The University of Massachusetts Amherst

Sustainability Spotlight: Oranges for Christmas

online shopping

From the day after Thanksgiving until the winter holidays, we find ourselves in a mad dash of buying presents for family, friends, coworkers, and everyone else in between. Realistically, the entire year is now a time for accumulating “stuff” for ourselves and others, but many companies make late November through December an open season for sales. Some start even earlier on November 11th, also known as “Singles Day.” This ‘holiday,’ spurred by the Chinese e-commerce giant Alibaba, has now become the world’s largest one-day shopping event. 
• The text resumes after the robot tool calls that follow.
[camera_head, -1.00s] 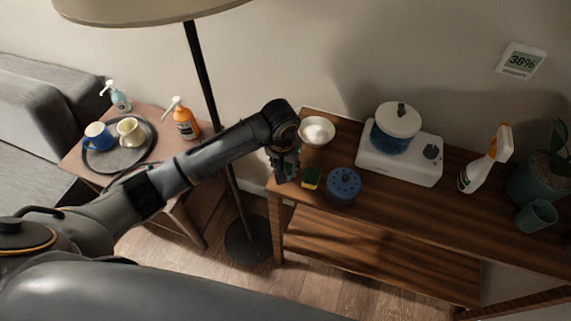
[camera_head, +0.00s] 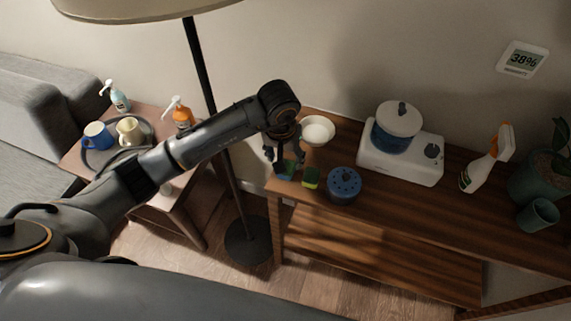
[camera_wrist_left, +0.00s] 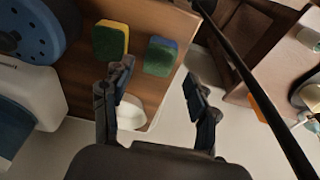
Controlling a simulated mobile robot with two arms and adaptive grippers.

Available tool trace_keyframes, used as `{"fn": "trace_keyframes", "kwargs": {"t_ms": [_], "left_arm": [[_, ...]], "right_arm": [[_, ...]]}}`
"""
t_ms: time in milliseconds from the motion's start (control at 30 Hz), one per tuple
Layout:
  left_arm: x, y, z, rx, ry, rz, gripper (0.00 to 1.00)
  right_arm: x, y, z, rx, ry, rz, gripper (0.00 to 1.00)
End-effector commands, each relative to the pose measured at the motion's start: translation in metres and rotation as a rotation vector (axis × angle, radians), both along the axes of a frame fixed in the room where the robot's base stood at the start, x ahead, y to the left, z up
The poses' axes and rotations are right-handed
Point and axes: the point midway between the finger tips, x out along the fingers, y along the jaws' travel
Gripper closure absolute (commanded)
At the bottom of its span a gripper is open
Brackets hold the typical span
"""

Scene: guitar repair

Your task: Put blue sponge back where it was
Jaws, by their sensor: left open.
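The blue sponge (camera_head: 286,170), with a green scouring face, lies on the left end of the wooden shelf top. It also shows in the left wrist view (camera_wrist_left: 161,57), near the board's edge. My left gripper (camera_head: 285,158) is just over it in the head view, with its fingers spread. In the left wrist view the open gripper (camera_wrist_left: 158,76) has nothing between its fingers, and the sponge lies beyond the tips. A yellow sponge (camera_head: 311,178) with a green face lies beside the blue one, a small gap apart. My right gripper is not in view.
A white bowl (camera_head: 318,131) stands behind the sponges and a round blue holed disc (camera_head: 344,183) to their right. A white appliance (camera_head: 399,160) and a spray bottle (camera_head: 487,162) stand farther right. The lamp pole (camera_head: 205,90) rises left of the shelf.

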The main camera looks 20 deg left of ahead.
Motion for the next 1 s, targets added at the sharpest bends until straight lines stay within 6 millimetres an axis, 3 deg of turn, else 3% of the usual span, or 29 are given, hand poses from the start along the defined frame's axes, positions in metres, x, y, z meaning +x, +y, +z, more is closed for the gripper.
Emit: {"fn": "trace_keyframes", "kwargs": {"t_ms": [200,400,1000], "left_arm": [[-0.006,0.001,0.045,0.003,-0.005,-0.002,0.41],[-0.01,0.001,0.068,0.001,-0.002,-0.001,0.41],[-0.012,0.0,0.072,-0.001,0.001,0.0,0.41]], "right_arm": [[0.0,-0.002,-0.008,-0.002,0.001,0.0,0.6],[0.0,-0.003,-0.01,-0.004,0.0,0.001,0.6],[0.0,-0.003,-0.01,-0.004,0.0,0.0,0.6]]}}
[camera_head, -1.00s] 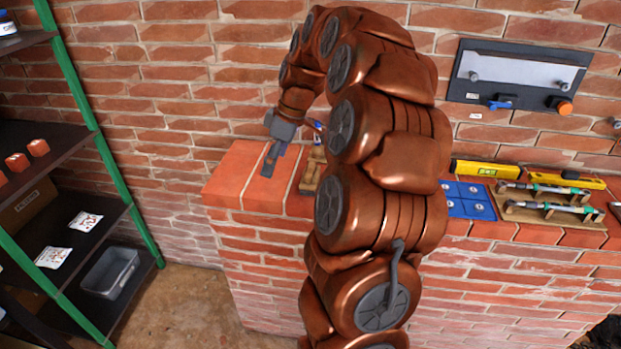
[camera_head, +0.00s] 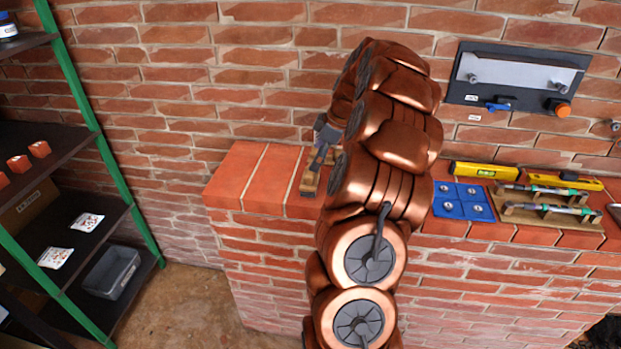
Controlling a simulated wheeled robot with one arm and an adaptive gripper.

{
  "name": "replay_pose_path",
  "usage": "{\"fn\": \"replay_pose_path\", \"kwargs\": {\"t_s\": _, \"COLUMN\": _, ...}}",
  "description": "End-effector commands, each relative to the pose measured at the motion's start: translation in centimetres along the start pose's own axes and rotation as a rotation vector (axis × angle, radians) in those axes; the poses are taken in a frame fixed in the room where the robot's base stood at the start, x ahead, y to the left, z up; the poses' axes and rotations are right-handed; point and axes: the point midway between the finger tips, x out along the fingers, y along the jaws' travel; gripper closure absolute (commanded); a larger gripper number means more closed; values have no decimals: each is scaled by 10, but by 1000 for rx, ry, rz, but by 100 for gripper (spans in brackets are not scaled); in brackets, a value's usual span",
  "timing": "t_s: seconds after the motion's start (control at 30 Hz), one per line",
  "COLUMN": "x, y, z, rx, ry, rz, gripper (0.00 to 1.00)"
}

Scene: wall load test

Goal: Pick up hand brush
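My gripper (camera_head: 318,165) reaches down over the left part of the brick ledge, mostly behind my own copper-coloured arm. Its dark finger part is over or beside a small wooden block or holder (camera_head: 308,187); I cannot tell if they touch. I cannot make out whether the fingers are open or shut, or hold anything. I cannot identify a hand brush for certain in this view. My arm hides the middle of the ledge.
The brick ledge (camera_head: 250,178) is bare at its left end. To the right lie a blue tile set (camera_head: 463,201), a yellow level (camera_head: 486,170) and a wooden rack (camera_head: 548,217) with tools. A wall panel (camera_head: 517,80) hangs above. A green-framed shelf (camera_head: 88,110) stands left.

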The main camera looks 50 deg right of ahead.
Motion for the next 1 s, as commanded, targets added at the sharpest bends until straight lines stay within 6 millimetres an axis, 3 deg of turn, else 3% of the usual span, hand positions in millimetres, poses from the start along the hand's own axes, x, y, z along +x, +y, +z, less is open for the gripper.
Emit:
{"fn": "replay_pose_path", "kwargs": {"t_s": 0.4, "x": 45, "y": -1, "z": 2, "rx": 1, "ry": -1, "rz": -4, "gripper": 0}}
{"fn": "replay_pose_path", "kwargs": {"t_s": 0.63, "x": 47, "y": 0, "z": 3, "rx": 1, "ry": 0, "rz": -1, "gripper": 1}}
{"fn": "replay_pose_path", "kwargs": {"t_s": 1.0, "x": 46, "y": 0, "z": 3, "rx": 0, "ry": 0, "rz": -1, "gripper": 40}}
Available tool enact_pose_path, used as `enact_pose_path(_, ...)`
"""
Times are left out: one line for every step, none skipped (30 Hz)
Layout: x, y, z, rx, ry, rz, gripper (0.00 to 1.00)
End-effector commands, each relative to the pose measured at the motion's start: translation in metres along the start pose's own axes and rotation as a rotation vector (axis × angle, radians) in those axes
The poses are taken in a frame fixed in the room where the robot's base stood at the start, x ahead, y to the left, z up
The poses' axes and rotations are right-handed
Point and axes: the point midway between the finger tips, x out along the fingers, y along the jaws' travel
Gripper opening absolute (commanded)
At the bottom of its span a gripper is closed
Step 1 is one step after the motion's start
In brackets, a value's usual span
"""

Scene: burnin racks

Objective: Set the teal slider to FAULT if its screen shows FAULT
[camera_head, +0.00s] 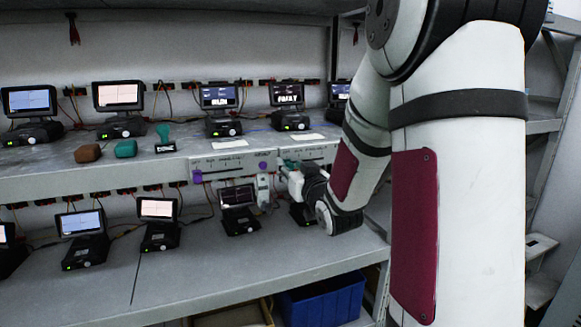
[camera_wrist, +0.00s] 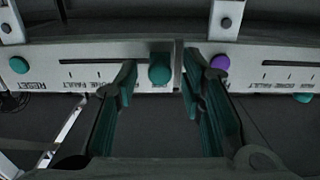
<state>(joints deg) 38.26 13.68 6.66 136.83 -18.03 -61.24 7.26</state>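The teal slider knob (camera_wrist: 160,68) is on a white panel (camera_wrist: 100,50) in the wrist view, at the RUN end of its slot, with DONE and FAULT marked farther left. The knob also shows in the head view (camera_head: 290,163), partly covered by my gripper. My gripper (camera_wrist: 158,75) is open, its fingertips on either side of the knob with gaps visible. The panel is on the shelf edge below a screen reading FAULT (camera_head: 287,95); another screen to its left (camera_head: 219,97) appears to read RUN.
A neighbouring panel (camera_head: 230,166) with a purple slider knob (camera_head: 263,165) and a purple button (camera_head: 198,177) adjoins on the left. A teal button (camera_wrist: 19,65) is near RESET in the wrist view. Small screens stand on both shelves; a blue bin (camera_head: 322,300) is below.

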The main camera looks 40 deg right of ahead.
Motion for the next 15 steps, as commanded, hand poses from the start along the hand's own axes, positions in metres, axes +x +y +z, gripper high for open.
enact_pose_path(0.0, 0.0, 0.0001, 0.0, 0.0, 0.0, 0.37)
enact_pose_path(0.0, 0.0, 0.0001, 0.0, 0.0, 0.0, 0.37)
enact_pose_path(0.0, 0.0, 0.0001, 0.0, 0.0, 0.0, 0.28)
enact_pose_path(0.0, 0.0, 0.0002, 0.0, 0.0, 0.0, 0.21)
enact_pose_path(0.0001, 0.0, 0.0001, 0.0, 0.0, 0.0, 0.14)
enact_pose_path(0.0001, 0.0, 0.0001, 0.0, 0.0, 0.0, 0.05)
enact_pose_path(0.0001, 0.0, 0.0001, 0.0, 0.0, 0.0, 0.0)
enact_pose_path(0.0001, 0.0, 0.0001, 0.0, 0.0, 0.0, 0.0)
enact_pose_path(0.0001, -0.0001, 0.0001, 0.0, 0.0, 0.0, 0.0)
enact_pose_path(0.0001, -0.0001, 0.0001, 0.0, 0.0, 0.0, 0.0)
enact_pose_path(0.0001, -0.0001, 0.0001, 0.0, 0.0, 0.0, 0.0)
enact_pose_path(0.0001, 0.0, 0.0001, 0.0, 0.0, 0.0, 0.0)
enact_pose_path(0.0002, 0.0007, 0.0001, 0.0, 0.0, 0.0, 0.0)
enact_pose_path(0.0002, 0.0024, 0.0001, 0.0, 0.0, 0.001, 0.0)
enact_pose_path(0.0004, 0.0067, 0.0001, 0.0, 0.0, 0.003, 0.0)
These and other corporate holidays such as Black Friday and Cyber Monday have transformed the way many of us we celebrate holidays that were once centered around gratitude and spending time with family. While these elements are still present in many of our gatherings, gift-giving is not only celebrated, but expected as a key part of the festivities. 

All across the internet and on social media are blog posts providing lists of products that we “simply cannot live without.” Online shopping has become nearly effortless thanks to corporations like Amazon. Before you click that next “Place Order” button, though, just remember that by doing so, you’re supporting a multi-billion dollar company that paid $0 in federal income taxes on the nearly $11 billion of income that it earned in 2018

It’s hard to change a culture of consumerism if we continue to contribute to it, but there are ways that we can shift our focus away from “stuff” and focus on the countless other things that bring joy and utility to our lives. Going forward with our gifting, consider giving someone lessons to learn a skill they’ve always dreamed of doing or tickets to a local concert or museum that they’d enjoy. While many of these gifts still cost money, the memories associated with these experiences will last far longer than the cheap plastic toy/one-use houseware/nifty electronic device you were considering as a last-resort present. 

Better yet, donate money in someone’s name to an organization doing work that improves the lives of others. Consider giving to the American Civil Liberties Union (ACLU), Planned Parenthood, or another impactful non-profit of your choice that is working to protect human rights, ensure quality healthcare for people of all backgrounds and identities, promote stricter standards for fair labor practices, and address other humanitarian and sustainability challenges. 

In order to break away from our capitalist system in a more realistic way, consider giving someone your time. Do you know how to fix a bicycle? Do you have a favorite dish that you enjoy cooking? Where’s your favorite place to go hiking? Teach a skill or enjoy an activity with the person to whom you are “gifting” your time. That new breakfast sandwich maker may have an exorbitant price tag, but you can’t put a value on human interactions and investing in friendships. 

I will always remember my grandmother reminding me that when she was a child back in the 1920s, her annual, much-anticipated Christmas present was an orange. A piece of citrus fruit. Imagine giving a friend or loved one this as a gift and bracing yourself for their reaction. This is the power of consumerism; presents are valued by some of us based simply on price, and if it doesn’t meet our expectations, it won’t be received with as much gratitude. 

Over time, this culture has taken hold of our priorities while changing the way we think about gratitude and gift-giving. Only when we step back and evaluate our focus on consumerism can we begin to move away from these models of living and re-center our focus on expressing kindness and compassion in ways that are not grounded in materialism.